▶ [Problem]: Write out, please, the line containing "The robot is" together with all lines after it, up to and including the last one, with no other output.

-- START Data --

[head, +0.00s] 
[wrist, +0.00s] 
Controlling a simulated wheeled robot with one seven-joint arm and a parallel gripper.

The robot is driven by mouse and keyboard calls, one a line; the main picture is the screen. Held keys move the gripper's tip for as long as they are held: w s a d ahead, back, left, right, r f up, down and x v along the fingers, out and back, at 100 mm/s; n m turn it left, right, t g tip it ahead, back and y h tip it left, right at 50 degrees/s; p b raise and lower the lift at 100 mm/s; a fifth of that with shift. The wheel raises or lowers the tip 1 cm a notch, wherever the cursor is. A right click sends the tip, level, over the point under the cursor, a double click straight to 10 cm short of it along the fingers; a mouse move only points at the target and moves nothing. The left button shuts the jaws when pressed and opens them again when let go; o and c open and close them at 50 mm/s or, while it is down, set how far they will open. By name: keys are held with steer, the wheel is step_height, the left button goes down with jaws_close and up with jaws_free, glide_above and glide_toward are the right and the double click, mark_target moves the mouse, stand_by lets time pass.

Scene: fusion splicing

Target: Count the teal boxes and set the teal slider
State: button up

-- END Data --

▶ [Worked answer]:
The robot is driven by mouse and keyboard calls, one a line; the main picture is the screen. Held keys move the gripper's tip for as long as they are held: w s a d ahead, back, left, right, r f up, down and x v along the fingers, out and back, at 100 mm/s; n m turn it left, right, t g tip it ahead, back and y h tip it left, right at 50 degrees/s; p b raise and lower the lift at 100 mm/s; a fifth of that with shift. The wheel raises or lowers the tip 1 cm a notch, wherever the cursor is. A right click sends the tip, level, over the point under the cursor, a double click straight to 10 cm short of it along the fingers; a mouse move only points at the target and moves nothing. The left button shuts the jaws when pressed and opens them again when let go; o and c open and close them at 50 mm/s or, while it is down, set how far they will open. By name: keys are held with steer, the wheel is step_height, the left button goes down with jaws_close and up with jaws_free, glide_above and glide_toward are the right and the double click, mark_target moves the mouse, stand_by lets time pass.

Scene: fusion splicing

Target: Count the teal boxes and set the teal slider
State: button up

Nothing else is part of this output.